La necessità di espandere i mercati ha comportato la necessità di favorire sia la crescita demografica che l’allungamento della vita media, in specie nelle società “opulente”; tali fattori sono parte del processo di mantenimento della forza lavoro, ma anche fonti di ulteriori e nuovi profitti. Si pensi alle maggiori spese determinate dalla trasformazione delle masse contadine in urbane, sia in termini strutturali (case, strade, servizi), sia di cura delle persone (anche la longevità comporta maggiori spese: dentiere, occhiali, protesi e, soprattutto, una crescita esponenziale di spese per cure e farmaci).
Nella fase iniziale capitalistico-borghese ciò ha fatto propendere gli osservatori “intellettuali” verso l’ammirazione per le “magnifiche sorti e progressive” che si aprivano per l’umanità intera che Leopardi derise già (!) nel 1836 nella sua lirica “La ginestra o Il fiore del deserto”.

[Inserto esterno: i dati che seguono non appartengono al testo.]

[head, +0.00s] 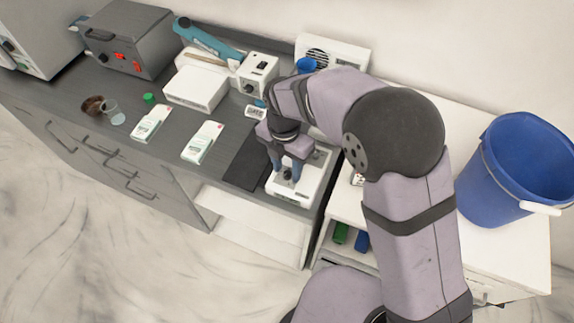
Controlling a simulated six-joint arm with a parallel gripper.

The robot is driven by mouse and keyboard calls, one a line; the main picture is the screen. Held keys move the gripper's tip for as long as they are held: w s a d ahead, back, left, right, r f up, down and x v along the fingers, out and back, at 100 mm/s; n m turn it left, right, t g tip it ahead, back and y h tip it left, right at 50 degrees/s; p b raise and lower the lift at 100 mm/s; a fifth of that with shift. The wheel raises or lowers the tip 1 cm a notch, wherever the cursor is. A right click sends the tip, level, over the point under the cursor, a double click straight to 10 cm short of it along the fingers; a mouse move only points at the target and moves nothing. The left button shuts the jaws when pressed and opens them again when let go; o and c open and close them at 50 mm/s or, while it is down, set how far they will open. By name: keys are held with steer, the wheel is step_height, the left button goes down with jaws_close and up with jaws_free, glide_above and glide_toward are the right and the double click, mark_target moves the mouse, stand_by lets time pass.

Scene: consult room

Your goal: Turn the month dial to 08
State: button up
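A white box-shaped device (284,193) stands at the front right of the dark grey counter. A small dark knob (287,175) is on its top; this looks like the dial, but its markings are too small to read. My gripper (287,172) points down over this device. I cannot tell how far above the device the fingertips are. The arm hides part of the device's far side.
Another white box with a black knob (255,74) stands farther back. A dark mat (246,164) lies left of the device. White cartons (202,142), a glass (112,111) and a grey unit (128,42) stand to the left. A blue bucket (515,170) stands right.

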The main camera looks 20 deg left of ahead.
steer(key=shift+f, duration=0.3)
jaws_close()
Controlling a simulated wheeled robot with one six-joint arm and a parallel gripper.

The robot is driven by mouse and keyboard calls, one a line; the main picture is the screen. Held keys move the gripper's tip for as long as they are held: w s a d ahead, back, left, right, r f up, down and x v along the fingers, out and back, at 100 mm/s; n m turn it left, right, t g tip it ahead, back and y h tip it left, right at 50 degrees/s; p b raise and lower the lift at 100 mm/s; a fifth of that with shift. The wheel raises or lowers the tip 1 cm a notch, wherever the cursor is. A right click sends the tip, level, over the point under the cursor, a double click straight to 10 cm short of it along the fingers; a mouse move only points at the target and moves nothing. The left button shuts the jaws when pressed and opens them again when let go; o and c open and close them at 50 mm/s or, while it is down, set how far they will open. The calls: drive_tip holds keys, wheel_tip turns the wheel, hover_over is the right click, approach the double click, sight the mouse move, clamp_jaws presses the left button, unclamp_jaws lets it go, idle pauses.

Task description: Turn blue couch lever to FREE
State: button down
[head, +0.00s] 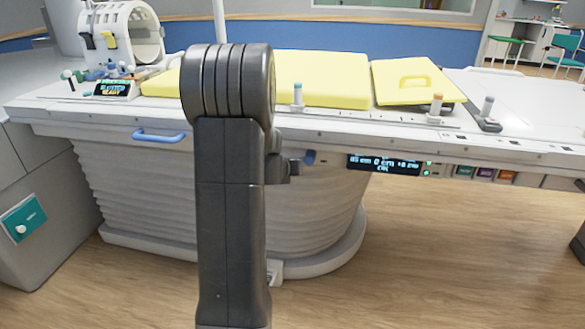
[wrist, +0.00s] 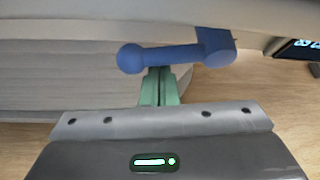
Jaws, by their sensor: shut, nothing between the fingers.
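The blue couch lever (wrist: 178,56) lies roughly level under the couch edge in the wrist view, with a round knob at its left end and a thicker hub at its right. In the head view only a small part of the lever (head: 309,157) shows, just right of my arm. My gripper (wrist: 158,75) has its green fingers together and empty. The fingertips are at the lever's bar, just right of the knob; I cannot tell whether they touch it. In the head view my arm hides the fingers. No FREE marking is readable.
A lit display (head: 385,163) sits right of the lever on the couch side. A blue handle (head: 158,136) is on the couch side to the left. The couch edge (wrist: 160,18) overhangs the lever closely. The wooden floor (head: 420,260) in front is clear.

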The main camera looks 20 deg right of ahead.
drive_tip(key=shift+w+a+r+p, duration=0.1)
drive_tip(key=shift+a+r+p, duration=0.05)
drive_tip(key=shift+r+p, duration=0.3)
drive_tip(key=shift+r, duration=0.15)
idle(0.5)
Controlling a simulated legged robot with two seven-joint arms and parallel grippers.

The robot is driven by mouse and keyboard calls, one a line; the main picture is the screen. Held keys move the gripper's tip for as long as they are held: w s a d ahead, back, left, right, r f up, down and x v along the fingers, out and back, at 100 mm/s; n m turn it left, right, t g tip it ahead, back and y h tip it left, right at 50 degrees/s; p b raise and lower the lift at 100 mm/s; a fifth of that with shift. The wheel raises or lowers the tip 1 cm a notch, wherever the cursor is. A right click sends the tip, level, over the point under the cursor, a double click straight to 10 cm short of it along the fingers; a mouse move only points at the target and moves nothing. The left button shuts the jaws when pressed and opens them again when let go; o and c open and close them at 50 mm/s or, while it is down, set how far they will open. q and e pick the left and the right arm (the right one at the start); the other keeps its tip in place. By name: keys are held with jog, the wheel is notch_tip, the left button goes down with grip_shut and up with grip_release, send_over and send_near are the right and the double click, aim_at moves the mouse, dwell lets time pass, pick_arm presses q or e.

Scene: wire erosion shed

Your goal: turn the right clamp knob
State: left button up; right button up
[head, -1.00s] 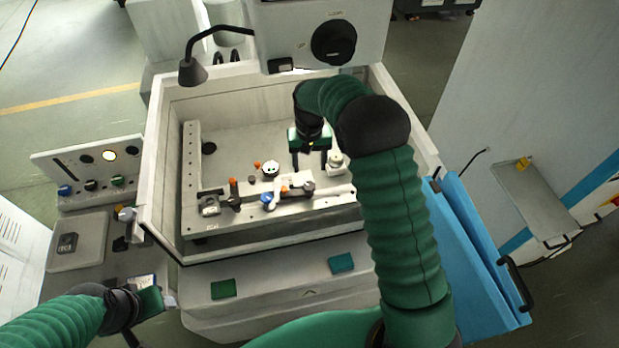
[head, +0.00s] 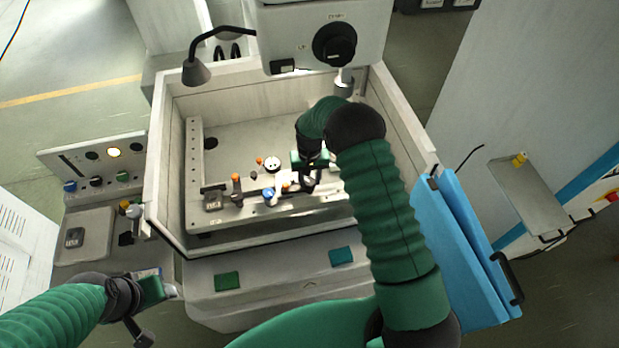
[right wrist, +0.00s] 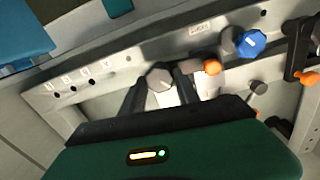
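The right clamp knob (right wrist: 159,77) is a dark grey faceted knob on the pale clamp bar. In the right wrist view it shows between the fingertips of my right gripper (right wrist: 162,82), with one finger on each side. I see a narrow gap at the fingers, so the gripper looks open around it; contact is not clear. In the head view my right gripper (head: 312,181) points down at the right part of the bar and partly hides the knob. My left gripper (head: 157,312) is at the lower left, away from the bar; its fingers are hard to make out.
A blue knob (right wrist: 249,43) and an orange-tipped part (right wrist: 212,67) sit close beside the gripper on the bar. The machine tank's walls (head: 160,165) surround the work area. The machine head (head: 325,35) hangs behind. A blue door (head: 462,240) stands at the right.

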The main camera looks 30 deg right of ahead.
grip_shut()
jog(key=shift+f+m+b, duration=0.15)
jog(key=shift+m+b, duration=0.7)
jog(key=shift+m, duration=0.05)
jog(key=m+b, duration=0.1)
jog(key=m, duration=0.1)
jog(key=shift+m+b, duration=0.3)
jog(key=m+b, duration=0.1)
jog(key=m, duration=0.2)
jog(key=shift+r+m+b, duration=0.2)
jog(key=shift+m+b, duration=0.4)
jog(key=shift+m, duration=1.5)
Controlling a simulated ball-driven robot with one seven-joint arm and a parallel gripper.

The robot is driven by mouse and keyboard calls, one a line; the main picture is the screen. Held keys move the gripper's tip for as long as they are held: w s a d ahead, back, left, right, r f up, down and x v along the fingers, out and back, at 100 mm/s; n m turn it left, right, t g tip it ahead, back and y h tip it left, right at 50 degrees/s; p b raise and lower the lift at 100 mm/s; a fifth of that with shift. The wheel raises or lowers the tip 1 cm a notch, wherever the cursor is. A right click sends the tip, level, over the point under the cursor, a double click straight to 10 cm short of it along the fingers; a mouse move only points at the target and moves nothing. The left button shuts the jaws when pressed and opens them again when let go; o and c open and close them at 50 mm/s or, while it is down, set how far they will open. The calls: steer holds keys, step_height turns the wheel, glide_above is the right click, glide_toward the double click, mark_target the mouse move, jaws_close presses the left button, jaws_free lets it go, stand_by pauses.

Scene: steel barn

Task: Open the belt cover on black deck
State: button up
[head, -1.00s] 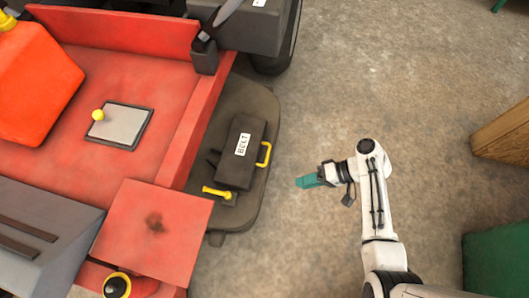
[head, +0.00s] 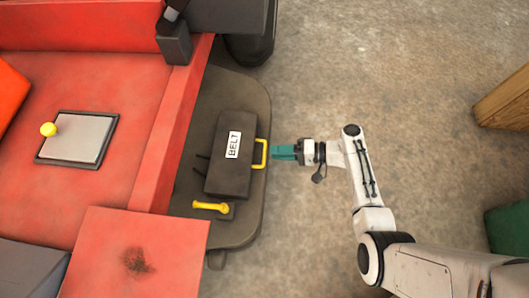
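The belt cover (head: 228,172) is a dark box lid with a white "BELT" label, lying closed on the black deck (head: 247,105) beside the red machine body. A yellow handle (head: 262,154) stands on its right edge. A yellow latch lever (head: 210,206) lies just below the cover's near edge. My gripper (head: 275,153) has teal fingers and points left, with its tips just right of the yellow handle. A small gap seems to show between tips and handle. From above I cannot tell the finger opening or the height over the deck.
A red plate (head: 135,262) is at lower left. A wooden box (head: 505,98) and green object (head: 508,228) stand far right. Concrete floor between is clear.

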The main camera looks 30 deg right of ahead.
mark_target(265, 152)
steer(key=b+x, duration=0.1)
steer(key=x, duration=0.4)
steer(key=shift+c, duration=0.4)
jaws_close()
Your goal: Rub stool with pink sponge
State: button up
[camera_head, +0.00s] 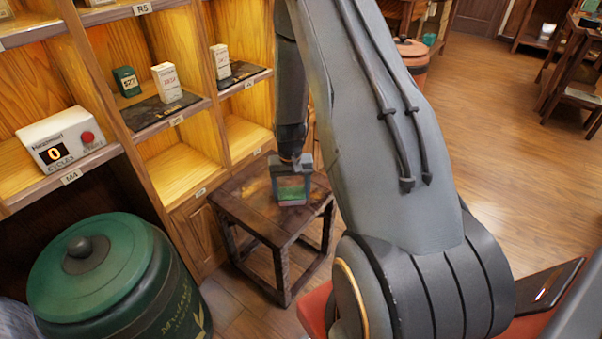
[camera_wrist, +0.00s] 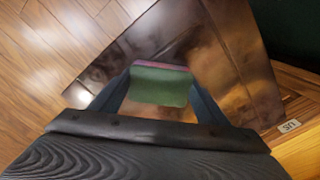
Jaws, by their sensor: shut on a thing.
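The stool (camera_head: 246,208) is a low square dark-wood one with open legs, standing in front of the shelf unit. Its brown, patchy top also shows in the wrist view (camera_wrist: 215,58). My gripper (camera_head: 291,180) is over the stool top, pointing down. It is shut on a sponge (camera_head: 291,193) with a green face and a pink layer. In the wrist view the sponge (camera_wrist: 160,86) sits between the two fingers, green side toward the camera and a pink strip along its far edge. The sponge is at or just above the stool top; I cannot tell whether it touches.
A large green lidded canister (camera_head: 105,275) stands left of the stool. The wooden shelf (camera_head: 180,175) behind holds small boxes (camera_head: 167,82), dark trays and a white counter device (camera_head: 61,139) with a red button. Open wooden floor (camera_head: 490,120) lies to the right.

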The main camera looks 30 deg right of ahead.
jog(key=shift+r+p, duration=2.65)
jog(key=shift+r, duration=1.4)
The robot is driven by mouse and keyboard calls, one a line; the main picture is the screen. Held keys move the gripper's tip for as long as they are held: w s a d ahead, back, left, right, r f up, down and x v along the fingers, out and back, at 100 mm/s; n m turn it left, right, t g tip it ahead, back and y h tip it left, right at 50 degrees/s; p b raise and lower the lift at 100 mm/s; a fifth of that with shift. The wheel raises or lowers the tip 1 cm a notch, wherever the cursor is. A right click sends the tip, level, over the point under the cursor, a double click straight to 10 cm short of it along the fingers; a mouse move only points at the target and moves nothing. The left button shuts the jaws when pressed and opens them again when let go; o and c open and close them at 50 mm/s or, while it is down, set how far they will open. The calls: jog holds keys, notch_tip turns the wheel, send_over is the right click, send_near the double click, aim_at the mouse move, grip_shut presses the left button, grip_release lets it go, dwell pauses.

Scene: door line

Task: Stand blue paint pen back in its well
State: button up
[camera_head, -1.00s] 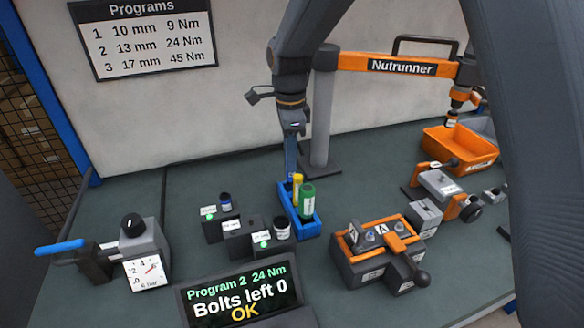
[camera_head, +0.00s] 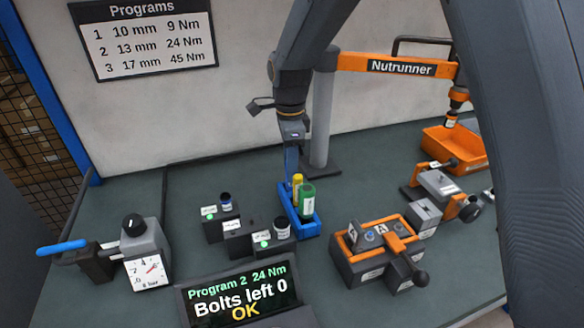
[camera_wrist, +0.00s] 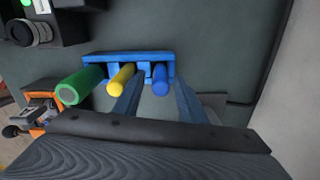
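The blue paint pen (camera_wrist: 160,78) stands in the right-hand slot of the blue pen holder (camera_wrist: 100,58) in the wrist view, beside the yellow pen (camera_wrist: 121,79) and the green pen (camera_wrist: 80,86). My gripper (camera_wrist: 156,88) is open. Its two fingers are apart, one on each side of the blue pen, with visible gaps. In the head view my gripper (camera_head: 291,160) points down at the back end of the holder (camera_head: 306,229). The pen's lower end is hidden in the holder.
Black blocks with small jars (camera_head: 225,202) stand left of the holder. An orange-and-grey fixture (camera_head: 377,255) is to its right. A display (camera_head: 238,290) is in front, a gauge unit (camera_head: 148,258) at left. The nutrunner's post (camera_head: 322,115) rises close behind.

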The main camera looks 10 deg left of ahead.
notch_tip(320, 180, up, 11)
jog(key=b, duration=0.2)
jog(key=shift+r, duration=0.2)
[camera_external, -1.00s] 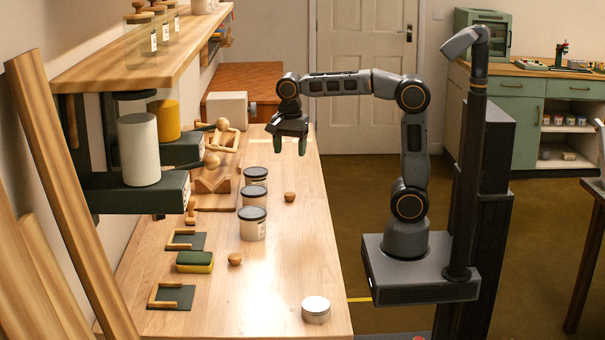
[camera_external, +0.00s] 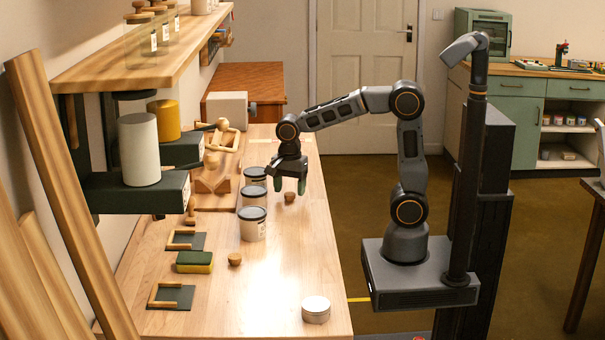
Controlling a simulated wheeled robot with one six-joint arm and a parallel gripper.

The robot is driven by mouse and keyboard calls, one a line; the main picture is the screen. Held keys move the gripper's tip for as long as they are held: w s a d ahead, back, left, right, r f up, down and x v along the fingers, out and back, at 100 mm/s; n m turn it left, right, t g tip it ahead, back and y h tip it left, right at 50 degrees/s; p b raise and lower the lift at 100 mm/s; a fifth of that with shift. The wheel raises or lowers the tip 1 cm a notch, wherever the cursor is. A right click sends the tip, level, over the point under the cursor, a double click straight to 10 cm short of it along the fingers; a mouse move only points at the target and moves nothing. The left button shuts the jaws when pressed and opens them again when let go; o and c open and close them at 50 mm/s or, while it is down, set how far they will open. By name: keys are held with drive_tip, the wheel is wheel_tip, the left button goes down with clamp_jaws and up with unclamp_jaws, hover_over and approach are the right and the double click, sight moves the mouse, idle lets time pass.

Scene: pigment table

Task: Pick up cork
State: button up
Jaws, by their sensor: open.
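Two small brown corks stand on the wooden table (camera_external: 285,285). One cork (camera_external: 290,197) is near the right edge, beside the row of jars. The other cork (camera_external: 235,259) is nearer the front, right of the green and yellow sponge. My gripper (camera_external: 289,188) points down with its green-tipped fingers apart, low over the far cork. The cork shows just below and between the fingertips. I cannot tell whether the fingers touch it. Nothing is held.
Several lidded jars (camera_external: 252,224) stand in a row just left of my gripper. A round tin (camera_external: 316,310) is at the front right. A sponge (camera_external: 194,262) and dark holders lie at left. A shelf (camera_external: 145,62) overhangs the left side. The front middle is clear.

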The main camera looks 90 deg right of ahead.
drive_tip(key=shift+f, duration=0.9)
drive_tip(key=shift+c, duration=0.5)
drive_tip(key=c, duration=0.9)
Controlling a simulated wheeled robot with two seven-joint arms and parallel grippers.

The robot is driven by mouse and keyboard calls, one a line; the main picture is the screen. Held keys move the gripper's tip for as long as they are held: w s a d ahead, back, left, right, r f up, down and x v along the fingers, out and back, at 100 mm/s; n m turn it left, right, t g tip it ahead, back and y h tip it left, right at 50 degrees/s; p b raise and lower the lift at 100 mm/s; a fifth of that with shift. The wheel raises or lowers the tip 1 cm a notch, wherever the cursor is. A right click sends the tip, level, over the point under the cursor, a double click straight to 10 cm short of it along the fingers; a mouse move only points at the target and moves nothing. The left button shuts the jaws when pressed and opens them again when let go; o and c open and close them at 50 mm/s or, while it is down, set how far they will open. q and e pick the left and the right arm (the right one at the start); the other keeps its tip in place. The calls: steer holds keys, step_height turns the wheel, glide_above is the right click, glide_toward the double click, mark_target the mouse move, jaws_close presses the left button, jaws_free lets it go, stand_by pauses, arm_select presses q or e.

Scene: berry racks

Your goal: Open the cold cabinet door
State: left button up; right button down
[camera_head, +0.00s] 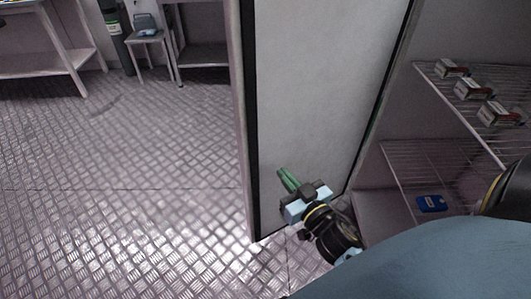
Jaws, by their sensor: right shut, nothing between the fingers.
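The cold cabinet door (320,90) stands swung open, its pale inner face and dark seal edge showing. The cabinet's inside is in view at the right, with wire shelves (408,160). My right gripper (287,179) is in front of the lower part of the door's inner face. Its green fingers are shut and hold nothing. I cannot tell whether they touch the door. The door's handle is not in view. My left gripper is not in view.
Small boxes (497,113) sit on the upper shelf, and a blue item (432,203) lies on the lower one. Left of the door, the metal tread floor (130,180) is clear. A bench (40,65), a small stool (148,40) and a dark green cylinder (116,30) stand at the back.

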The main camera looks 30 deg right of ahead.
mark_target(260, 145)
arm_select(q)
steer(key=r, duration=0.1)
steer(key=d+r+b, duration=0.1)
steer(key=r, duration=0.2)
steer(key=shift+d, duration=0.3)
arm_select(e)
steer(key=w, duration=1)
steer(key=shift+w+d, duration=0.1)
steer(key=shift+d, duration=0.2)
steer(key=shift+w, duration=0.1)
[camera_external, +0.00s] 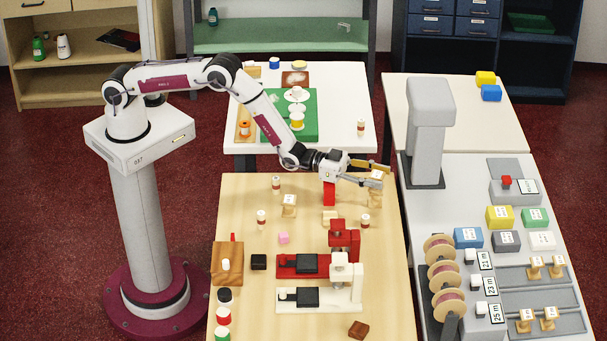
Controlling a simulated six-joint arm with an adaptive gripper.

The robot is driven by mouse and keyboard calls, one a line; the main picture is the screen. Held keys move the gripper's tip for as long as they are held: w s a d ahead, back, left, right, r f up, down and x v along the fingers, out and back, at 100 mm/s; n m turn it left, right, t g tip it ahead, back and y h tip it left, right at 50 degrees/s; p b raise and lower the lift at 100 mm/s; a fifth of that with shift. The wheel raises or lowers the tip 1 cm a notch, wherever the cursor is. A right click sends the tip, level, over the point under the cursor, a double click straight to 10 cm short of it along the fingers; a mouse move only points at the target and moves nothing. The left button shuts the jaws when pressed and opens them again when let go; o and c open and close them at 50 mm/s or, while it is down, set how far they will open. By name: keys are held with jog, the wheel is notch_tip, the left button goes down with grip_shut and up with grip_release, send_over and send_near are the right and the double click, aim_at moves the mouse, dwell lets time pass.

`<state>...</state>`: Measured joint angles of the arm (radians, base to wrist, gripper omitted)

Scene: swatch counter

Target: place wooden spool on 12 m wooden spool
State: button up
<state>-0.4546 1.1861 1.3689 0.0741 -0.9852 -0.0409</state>
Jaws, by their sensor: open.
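My gripper (383,176) is open above the back right of the light wood table, its fingers pointing right. A small wooden spool (376,176) with a pale label shows between the fingers, partly hidden by them. A second wooden spool (375,199) shows directly below it, and the two look stacked; exact contact is hard to tell. Another wooden spool (289,205) with a white label stands apart at the left of the table. The label writing is too small to read, so I cannot tell which is 12 m.
Thread spools (365,221) stand near the stack. A red sewing machine (310,262) and a white one (325,297) occupy the table's middle. The grey counter (480,210) at right holds a grey column, colored boxes and large reels.

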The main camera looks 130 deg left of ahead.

(In vero a rileggere il Nostro, fu, al di là del pessimismo apparente, il primo a spingere l’Uomo a rendersi conto dei propri limiti, della propria “inferiorità” rispetto alla natura e, ante-litteram, sommessamente, a non attendere l’intervento della “provvidenza” e per ciò stesso a confidare nelle proprie forze “organizzate” nel suo rapporto con essa.)
Tornando al nostro Marx, egli non concepisce il superamento della società divisa in classi come fine ultimo della sua elaborazione, ma come strumento per ristabilire un equilibrio fra uomo e natura, che mantenendo attivo lo sviluppo delle forze produttive e, quindi, la crescita della società umana, impedisca un crollo della civiltà per l’esaurimento delle risorse, la sovrappopolazione rispetto ad esse, o la “ribellione” del pianeta contro l’uomo.
A distanza di due secoli dal mondo in cui visse lui, oggi a noi è ( = dovrebbe) essere chiaro che la sua “profezia” era pienamente fondata. Possiamo continuare a trivellare l’Artico (e magari l’Antartide!!!) per avere il petrolio che ci serve, ma non abbiamo neanche lontanamente idea di quanto il “mantello” possa essere “indifferente” alle attività umane e alle modifiche che con esse apportiamo sui 10 km della crosta terrestre su cui agiamo, talvolta con violenza; e ignorare le alterazioni climatiche che ciò induce: l’Artico negli ultimi 25 anni è diventato praticamente navigabile per intero, dal Canada, alla Groenlandia, alla Russia. O ancora completare il disboscamento dei grandi polmoni verdi della terra (Amazzonia e Foreste Equatoriali africana e asiatica) e continuare a consumare enormi quantità di acqua per realizzare città nel deserto (in Arabia, Arizona/Nevada, Australia). Possiamo infine pensare i mari (e i fondali Oceanici, che non vediamo) come discariche dei nostri rifiuti umani e industriali e la stessa atmosfera come una componente inesauribile e indistruttibile a nostra disposizione. E illuderci di tamponare, magari a cominciare dal 2020… ma no dal 2030, vabbè facciamo 2050!, i danni già fatti con riconversioni “ecologiche” che richiederanno nuove risorse e, probabilmente, nuovi rifiuti.
Il solito comunista catastrofista!!! Possibile…o forse no ?.